## Exercise directions
For the data below, transcribe the part that opens with the line containing "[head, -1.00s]" and closes with the line containing "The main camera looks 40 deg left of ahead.", exactly and with no pictures.

(Entries from a robot dataset)
* START *

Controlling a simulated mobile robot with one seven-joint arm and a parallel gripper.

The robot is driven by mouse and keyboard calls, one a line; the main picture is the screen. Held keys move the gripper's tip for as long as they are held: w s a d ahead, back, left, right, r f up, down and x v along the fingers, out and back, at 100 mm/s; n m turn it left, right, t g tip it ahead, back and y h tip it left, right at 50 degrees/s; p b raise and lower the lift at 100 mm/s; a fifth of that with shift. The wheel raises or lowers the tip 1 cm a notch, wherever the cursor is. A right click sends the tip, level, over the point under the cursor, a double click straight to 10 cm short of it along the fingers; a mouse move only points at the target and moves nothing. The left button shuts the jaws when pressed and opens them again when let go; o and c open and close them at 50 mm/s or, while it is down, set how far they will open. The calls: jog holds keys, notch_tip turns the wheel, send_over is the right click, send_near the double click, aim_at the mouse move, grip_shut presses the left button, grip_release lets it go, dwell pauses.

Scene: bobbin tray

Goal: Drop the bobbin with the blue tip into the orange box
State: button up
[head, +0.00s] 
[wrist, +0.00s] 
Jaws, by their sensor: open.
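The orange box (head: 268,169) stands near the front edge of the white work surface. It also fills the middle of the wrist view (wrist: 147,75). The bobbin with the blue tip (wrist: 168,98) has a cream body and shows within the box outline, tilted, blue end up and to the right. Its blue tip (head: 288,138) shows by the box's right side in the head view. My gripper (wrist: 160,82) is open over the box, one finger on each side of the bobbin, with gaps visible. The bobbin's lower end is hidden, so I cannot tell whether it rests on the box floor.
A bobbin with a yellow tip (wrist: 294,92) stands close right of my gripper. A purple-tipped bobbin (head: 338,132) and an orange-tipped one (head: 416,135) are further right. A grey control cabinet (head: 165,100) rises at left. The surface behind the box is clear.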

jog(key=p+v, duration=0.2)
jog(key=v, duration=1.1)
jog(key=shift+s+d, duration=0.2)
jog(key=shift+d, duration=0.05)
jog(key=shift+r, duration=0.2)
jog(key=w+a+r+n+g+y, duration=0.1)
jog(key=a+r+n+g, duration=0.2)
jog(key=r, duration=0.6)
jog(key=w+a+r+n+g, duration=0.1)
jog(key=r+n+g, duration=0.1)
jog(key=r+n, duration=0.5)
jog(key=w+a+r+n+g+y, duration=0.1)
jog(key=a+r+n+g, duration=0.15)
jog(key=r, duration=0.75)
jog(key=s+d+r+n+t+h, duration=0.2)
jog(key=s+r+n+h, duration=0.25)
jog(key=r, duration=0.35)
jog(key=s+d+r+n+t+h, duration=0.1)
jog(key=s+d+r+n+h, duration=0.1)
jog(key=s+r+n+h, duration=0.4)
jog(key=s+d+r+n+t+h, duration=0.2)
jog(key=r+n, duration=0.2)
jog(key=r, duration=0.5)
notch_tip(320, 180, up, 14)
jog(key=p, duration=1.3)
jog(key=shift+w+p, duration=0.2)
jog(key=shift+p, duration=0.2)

* END *
* START *

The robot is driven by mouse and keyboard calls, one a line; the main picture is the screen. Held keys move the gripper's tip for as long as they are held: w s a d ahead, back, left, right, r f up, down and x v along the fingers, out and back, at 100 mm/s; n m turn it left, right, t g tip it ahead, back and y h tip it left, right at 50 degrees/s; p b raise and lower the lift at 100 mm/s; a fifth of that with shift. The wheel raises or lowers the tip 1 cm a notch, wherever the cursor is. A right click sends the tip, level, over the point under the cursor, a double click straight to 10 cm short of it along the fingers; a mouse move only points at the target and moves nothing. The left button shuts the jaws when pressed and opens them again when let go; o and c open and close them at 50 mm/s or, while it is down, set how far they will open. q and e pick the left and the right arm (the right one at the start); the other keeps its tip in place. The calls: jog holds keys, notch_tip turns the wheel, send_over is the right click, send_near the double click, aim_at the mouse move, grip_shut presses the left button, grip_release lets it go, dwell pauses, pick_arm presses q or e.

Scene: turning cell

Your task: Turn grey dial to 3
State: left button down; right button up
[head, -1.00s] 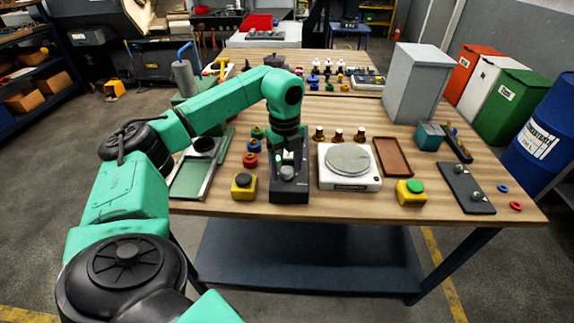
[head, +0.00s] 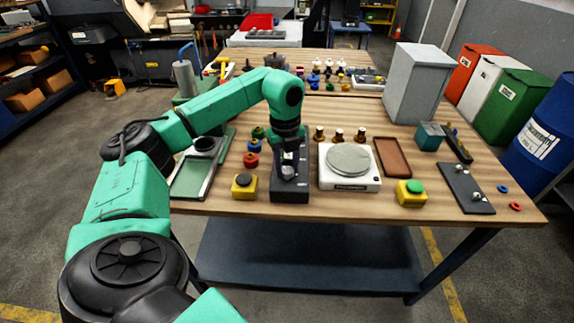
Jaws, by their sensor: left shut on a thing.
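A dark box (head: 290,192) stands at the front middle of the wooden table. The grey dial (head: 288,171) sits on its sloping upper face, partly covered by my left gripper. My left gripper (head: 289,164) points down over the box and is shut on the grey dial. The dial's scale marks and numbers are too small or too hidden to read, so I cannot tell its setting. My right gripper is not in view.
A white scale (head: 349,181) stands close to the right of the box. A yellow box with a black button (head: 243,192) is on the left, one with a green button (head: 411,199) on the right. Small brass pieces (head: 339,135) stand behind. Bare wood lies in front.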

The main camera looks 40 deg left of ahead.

* END *

## The output
[head, -1.00s] 
[head, +0.00s] 
Jaws, by their sensor: left shut on a thing.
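A dark box (head: 290,192) stands at the front middle of the wooden table. The grey dial (head: 288,171) sits on its sloping upper face, partly covered by my left gripper. My left gripper (head: 289,164) points down over the box and is shut on the grey dial. The dial's scale marks and numbers are too small or too hidden to read, so I cannot tell its setting. My right gripper is not in view.
A white scale (head: 349,181) stands close to the right of the box. A yellow box with a black button (head: 243,192) is on the left, one with a green button (head: 411,199) on the right. Small brass pieces (head: 339,135) stand behind. Bare wood lies in front.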

The main camera looks 40 deg left of ahead.

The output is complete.